Grandeur et décadence d’un peintre oublié

La magnifique nature morte de la couverture du roman, œuvre de la photographe Paulette Tavormina, nous relie à ce genre dont l’apogée se situe au siècle d’Or de l’art hollandais, sans se résumer à Vermeer et Rembrandt. Ces terres calvinistes ont donné naissance à de nombreux peintres dont la célébrité est arrivée jusqu’à nous. En 2014, Donna Tartt a redonné vie à Carel Fabricius avec son Chardonneret dont le film, actuellement sur les écrans, est fort intéressant.

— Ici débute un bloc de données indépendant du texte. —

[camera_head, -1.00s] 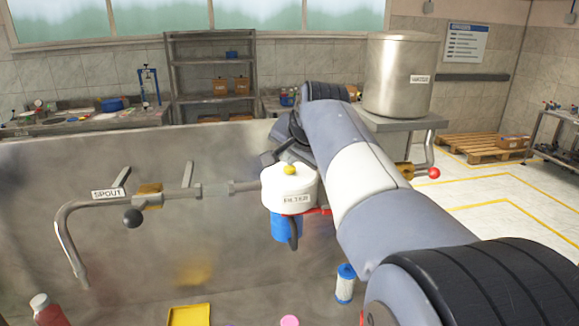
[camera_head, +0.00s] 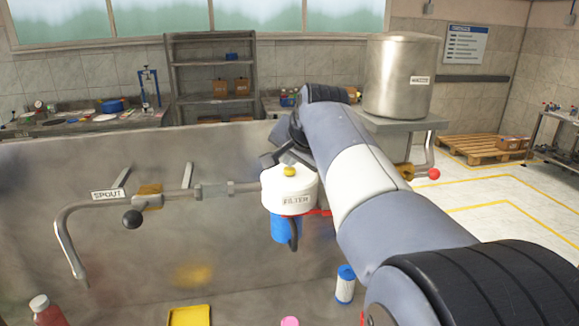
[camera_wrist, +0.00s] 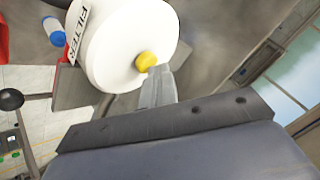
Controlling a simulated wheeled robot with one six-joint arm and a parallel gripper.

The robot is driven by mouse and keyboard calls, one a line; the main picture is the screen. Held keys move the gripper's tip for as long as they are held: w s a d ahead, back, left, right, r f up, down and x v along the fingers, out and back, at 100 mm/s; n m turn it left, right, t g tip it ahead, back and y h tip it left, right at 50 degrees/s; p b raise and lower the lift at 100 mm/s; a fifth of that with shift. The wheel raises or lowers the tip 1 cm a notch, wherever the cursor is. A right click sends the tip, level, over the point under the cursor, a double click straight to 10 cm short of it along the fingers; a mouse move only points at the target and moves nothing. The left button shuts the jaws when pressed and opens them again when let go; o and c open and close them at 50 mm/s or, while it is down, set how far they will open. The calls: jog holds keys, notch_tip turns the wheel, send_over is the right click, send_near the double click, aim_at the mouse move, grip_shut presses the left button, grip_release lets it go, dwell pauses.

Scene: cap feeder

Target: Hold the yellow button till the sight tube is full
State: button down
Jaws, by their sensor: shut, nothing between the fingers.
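The yellow button (camera_head: 289,171) sits on top of the white filter head (camera_head: 290,199), which is labelled FILTER. In the wrist view the button (camera_wrist: 146,60) is at the tips of my gripper (camera_wrist: 153,73). The fingers are shut with nothing between them, and their tips appear to touch the button's edge. In the head view my gripper (camera_head: 283,161) is just above and behind the button, partly hidden by my arm. A blue bowl (camera_head: 286,229) hangs under the filter head. I cannot make out a sight tube or its level.
A pipe (camera_head: 90,208) labelled SPOUT, with a black-knobbed valve (camera_head: 132,218), runs left from the filter. A steel tank (camera_head: 397,75) and a red-knobbed valve (camera_head: 433,174) are at the right. A blue-and-white cartridge (camera_head: 345,284), red bottle (camera_head: 45,310) and yellow tray (camera_head: 189,316) are below.

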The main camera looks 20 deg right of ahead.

Colin Thibert nous fait découvrir à Haarlem, ville de Franz Hals, contemporain du peintre inconnu Johannes Van der Beck alias Torrentius, né en 1589, un tondo de cinquante centimètres de diamètre : une allégorie de la tempérance datée de 1614. Au bas du tableau, une partition de musique contient en message : «celui qui excède la mesure et tombe dans l’excès tournera mal». La vie de Torrentius est le sujet du roman de Colin Thibert qui a comblé les nombreux blancs dans la biographie de l’artiste, les sources étant réduites.

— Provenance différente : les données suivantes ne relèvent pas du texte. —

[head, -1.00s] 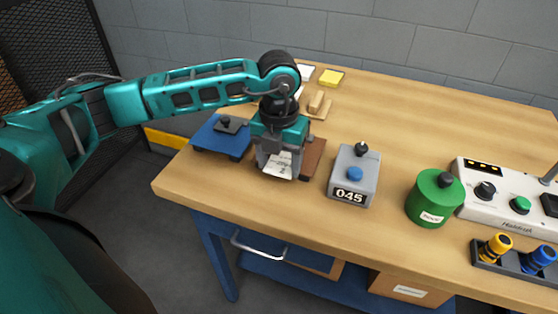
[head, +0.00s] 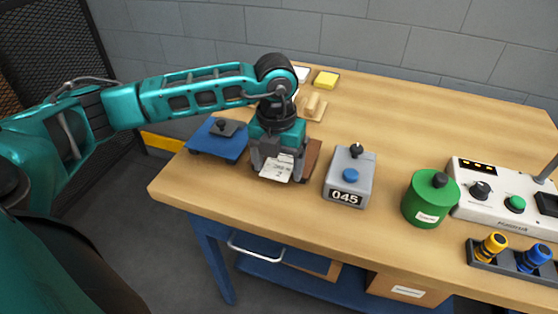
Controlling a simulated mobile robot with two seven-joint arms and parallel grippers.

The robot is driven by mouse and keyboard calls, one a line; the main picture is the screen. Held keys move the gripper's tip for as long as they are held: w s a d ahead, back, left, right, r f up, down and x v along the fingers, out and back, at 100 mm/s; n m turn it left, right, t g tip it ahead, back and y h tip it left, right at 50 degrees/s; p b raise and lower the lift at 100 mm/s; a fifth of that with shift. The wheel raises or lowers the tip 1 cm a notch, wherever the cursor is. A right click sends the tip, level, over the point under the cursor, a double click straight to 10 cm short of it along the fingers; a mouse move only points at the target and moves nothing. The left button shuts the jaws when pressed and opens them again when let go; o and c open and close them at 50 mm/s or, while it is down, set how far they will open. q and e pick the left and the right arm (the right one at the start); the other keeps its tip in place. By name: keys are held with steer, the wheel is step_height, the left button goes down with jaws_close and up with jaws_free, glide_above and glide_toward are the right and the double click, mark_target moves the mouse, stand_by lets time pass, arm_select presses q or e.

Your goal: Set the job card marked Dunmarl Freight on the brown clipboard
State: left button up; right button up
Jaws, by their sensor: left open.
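My left gripper (head: 276,172) is open and points down over the brown clipboard (head: 311,158) near the table's front left. A white card (head: 276,168) with dark print lies between and below its fingers, over the clipboard. The print is too small to read, so I cannot tell whether it says Dunmarl Freight. The gripper hides much of the clipboard. I cannot tell whether the card lies fully flat on it. My right gripper is not in view.
A grey box marked 045 (head: 348,178) stands close on the right, then a green canister (head: 428,200) and a white control panel (head: 495,190). A wooden block (head: 313,106) and yellow pad (head: 326,80) are behind.

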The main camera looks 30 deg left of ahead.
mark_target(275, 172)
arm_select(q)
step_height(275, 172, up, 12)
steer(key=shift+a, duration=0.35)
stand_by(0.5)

Peintre exigeant, qui gagne bien sa vie en vendant sous le manteau des gravures érotiques, ce qui est passible de la peine de mort, Torrentius est conscient de son grand talent. Vêtu de riches vêtements colorés qui jurent avec la noirceur de la mode calviniste, il occasionne beaucoup de jalousie ; il fréquente les tavernes, grand consommateur d’alcool et de femmes. Sa réputation choque les puritains qui le dénoncent aux autorités. Il n’hésite pas à dire que le diable guide ses pinceaux devant les clients stupéfaits de la précision de sa peinture. Les rumeurs malveillantes arrivent aux oreilles des prédicants, ministres du culte protestant ; on le dit même membre de l’ordre des Rose-Croix.

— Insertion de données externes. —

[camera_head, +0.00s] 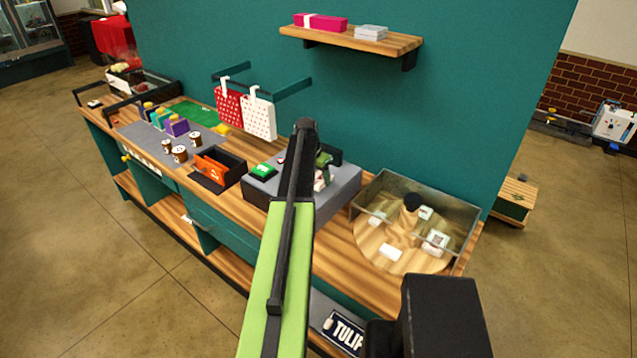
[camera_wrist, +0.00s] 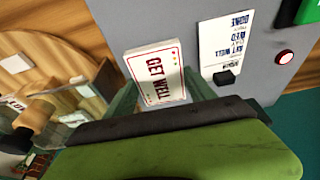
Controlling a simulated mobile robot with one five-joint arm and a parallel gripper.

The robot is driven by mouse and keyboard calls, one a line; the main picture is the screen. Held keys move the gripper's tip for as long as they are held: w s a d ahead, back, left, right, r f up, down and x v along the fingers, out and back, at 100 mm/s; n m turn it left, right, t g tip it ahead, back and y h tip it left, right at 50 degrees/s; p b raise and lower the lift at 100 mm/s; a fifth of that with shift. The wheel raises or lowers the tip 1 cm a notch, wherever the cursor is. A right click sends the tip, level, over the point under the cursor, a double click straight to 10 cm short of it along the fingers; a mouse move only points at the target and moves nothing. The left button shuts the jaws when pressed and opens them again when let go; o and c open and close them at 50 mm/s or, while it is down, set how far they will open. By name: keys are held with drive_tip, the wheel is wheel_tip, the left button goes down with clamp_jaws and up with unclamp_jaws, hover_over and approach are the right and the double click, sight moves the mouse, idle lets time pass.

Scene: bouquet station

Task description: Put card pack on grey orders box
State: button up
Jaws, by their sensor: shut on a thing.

Le bailli Velsaert mène son enquête en vue d’un procès et le peintre vit alors une descente aux enfers ; la prison pour vingt ans en 1627, la torture, l’autodafé de ses œuvres, rien ne lui est épargné pour qu’il se repente... En vain ! Pour les instances religieuses, c’est un hérétique qui mérite la potence ou le bûcher. Agissant pour le roi d’Angleterre, Charles Ier, le diplomate Brigby traverse la mer du Nord en direction des Provinces-Unies pour acquérir des estampes coquines et des toiles de maître en vue de compléter les collections royales. Il devient le protecteur de Torrentius ; malgré le piteux état de l’artiste passé par la torture, il parvient à l'amener en Angleterre où il devient peintre de cour... mais…

L’écriture anachronique, sensuelle et teintée d’humour, porte ce roman qui fait découvrir avec un grand plaisir ce peintre flamboyant, trait d’union entre le profane et le sacré. Un génie méconnu qui mourut en 1644.